We have a customer that is importing PDFs that have no text layer and they are not getting OCRed. Is there an option to designate using an alternative method so that the resulting images get OCRed? They do not want to have to install and use the desktop client.
Question
Question
Replies
Hi Bert,
Do they have both "Generate Text" and "Generate Pages" selected on import?
I believe PDFs without a text layer require page generation for OCR.
Yes they have both selected and the Pages are generated (PDF is not kept), but the text is never generated.
I discussed with the team and we request that you file a support case that includes several sample PDFs.
Based on the descriptions thus far, we're unsure if this is a bug, working as expected but suboptimal design, or some kind of edge case potentially involving the customer's specific PDFs, and would like to investigate further.

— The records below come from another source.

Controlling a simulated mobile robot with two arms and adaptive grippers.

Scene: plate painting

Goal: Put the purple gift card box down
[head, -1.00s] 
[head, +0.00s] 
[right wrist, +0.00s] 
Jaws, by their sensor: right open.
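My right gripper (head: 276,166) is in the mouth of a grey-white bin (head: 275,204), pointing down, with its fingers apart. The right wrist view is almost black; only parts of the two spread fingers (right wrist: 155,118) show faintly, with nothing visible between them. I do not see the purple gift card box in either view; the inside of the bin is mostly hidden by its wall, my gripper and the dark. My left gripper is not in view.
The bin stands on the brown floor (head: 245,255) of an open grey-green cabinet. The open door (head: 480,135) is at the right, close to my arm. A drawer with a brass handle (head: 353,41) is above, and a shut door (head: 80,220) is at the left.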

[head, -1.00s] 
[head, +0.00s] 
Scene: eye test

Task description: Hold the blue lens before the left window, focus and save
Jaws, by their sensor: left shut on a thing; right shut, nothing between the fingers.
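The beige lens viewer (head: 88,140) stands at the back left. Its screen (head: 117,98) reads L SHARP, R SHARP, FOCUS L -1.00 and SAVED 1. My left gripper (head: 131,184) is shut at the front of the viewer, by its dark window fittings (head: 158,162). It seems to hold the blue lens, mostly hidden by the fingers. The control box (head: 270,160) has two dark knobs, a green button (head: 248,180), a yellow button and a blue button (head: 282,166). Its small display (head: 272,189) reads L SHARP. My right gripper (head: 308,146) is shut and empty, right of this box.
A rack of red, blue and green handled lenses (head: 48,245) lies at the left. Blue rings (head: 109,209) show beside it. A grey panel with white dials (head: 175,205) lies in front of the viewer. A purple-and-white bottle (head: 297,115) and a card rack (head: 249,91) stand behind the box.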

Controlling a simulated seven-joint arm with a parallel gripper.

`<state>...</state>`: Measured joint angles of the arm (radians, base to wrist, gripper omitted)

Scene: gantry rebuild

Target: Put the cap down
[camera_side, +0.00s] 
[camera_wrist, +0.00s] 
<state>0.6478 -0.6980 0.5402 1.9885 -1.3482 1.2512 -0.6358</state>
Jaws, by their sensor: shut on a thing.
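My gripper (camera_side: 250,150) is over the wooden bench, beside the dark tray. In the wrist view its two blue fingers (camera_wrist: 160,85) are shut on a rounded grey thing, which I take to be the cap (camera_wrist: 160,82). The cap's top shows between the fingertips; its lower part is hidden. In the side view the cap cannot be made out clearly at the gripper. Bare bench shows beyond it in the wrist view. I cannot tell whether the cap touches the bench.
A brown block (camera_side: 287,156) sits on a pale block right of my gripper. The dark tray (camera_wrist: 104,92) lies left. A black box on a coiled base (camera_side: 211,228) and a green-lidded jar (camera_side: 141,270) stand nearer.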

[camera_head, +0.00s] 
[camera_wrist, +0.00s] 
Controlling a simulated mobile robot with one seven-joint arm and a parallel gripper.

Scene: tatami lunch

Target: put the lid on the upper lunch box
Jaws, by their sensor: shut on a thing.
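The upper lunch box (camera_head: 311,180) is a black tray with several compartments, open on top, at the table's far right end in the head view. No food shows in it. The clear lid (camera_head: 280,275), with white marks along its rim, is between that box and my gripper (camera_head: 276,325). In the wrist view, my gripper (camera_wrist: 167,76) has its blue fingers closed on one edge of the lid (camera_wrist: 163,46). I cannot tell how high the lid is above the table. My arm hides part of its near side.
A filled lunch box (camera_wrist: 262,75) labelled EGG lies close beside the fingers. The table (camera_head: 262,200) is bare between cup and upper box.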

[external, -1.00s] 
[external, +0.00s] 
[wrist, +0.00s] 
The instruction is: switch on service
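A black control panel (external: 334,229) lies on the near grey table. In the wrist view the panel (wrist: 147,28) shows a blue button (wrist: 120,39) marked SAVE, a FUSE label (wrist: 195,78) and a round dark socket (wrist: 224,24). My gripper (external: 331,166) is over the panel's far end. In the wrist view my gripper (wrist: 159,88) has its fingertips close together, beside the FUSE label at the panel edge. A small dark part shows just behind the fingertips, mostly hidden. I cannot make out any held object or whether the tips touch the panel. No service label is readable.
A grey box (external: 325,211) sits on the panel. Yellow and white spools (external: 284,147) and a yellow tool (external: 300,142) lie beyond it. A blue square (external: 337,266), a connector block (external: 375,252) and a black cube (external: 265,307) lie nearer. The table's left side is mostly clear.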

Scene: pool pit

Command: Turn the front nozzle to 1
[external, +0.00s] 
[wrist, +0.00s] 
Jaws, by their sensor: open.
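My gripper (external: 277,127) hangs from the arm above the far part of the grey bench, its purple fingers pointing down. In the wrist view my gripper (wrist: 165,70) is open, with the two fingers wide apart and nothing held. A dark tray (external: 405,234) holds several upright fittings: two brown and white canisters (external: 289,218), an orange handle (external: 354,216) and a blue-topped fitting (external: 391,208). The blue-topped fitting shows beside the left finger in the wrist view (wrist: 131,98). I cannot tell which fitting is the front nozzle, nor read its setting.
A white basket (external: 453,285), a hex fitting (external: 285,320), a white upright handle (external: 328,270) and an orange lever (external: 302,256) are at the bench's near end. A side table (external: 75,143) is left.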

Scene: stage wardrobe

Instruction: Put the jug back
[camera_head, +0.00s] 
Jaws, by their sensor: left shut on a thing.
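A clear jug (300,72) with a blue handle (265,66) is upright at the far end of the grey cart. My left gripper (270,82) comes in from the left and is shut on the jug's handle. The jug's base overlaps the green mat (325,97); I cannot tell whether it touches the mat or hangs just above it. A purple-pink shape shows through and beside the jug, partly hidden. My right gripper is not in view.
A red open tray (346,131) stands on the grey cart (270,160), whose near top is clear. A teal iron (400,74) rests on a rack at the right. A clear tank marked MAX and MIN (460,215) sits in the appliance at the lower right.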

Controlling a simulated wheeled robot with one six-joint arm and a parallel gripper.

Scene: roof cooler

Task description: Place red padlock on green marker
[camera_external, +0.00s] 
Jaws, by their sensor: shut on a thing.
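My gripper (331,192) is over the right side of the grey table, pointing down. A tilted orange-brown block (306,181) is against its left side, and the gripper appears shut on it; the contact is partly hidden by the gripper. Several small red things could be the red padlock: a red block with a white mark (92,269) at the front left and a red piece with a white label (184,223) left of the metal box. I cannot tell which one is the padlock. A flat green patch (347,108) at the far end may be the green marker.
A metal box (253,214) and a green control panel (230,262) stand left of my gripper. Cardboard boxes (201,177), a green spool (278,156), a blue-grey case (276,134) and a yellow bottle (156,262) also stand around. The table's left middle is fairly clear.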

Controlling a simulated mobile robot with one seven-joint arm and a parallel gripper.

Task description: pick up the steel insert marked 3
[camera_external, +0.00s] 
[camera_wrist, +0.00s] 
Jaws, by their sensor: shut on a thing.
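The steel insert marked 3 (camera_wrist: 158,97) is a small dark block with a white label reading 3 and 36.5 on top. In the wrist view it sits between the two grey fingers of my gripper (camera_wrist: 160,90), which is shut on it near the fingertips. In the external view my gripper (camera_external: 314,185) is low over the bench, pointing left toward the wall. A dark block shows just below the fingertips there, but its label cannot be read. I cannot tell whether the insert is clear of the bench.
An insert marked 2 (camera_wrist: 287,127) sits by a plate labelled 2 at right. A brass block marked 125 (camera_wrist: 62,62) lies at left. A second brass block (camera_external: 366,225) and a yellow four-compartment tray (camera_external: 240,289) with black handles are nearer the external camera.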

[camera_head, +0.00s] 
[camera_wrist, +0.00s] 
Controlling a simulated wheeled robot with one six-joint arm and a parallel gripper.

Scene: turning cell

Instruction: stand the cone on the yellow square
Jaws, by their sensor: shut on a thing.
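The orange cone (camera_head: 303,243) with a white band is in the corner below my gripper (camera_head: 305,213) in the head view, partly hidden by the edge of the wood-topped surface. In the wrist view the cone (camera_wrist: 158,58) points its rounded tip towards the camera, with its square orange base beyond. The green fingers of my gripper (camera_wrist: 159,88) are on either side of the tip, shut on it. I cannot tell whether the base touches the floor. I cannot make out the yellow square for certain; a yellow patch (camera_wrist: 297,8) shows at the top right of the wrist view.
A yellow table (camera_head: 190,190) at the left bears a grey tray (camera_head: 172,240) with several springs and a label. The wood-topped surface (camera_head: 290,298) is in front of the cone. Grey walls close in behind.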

While you specifically mentioned they don't want to have to use the desktop Laserfiche Client, if there is an immediate need to have the text available, we are fairly confident that regenerating the document text in the client would work. The desktop client generates the text locally and sends it to the server so unless something goes wrong with the local OCR process you're guaranteed to get it.
In contrast, text generation/OCR in LF Cloud is a background asynchronous process where documents get sent to a queue to be processed by a pool of OCR workers, conceptually similar to Laserfiche Distributed Computing Cluster (DCC) for self-hosted systems.
Burt, can you check again now? It may have been OCRed overnight by the asynchronous process that Sam mentioned.
In contrast, text generation/OCR in LF Cloud is a background asynchronous process where documents get sent to a queue to be processed by a pool of OCR workers, conceptually similar to Laserfiche Distributed Computing Cluster (DCC)
This is awesome!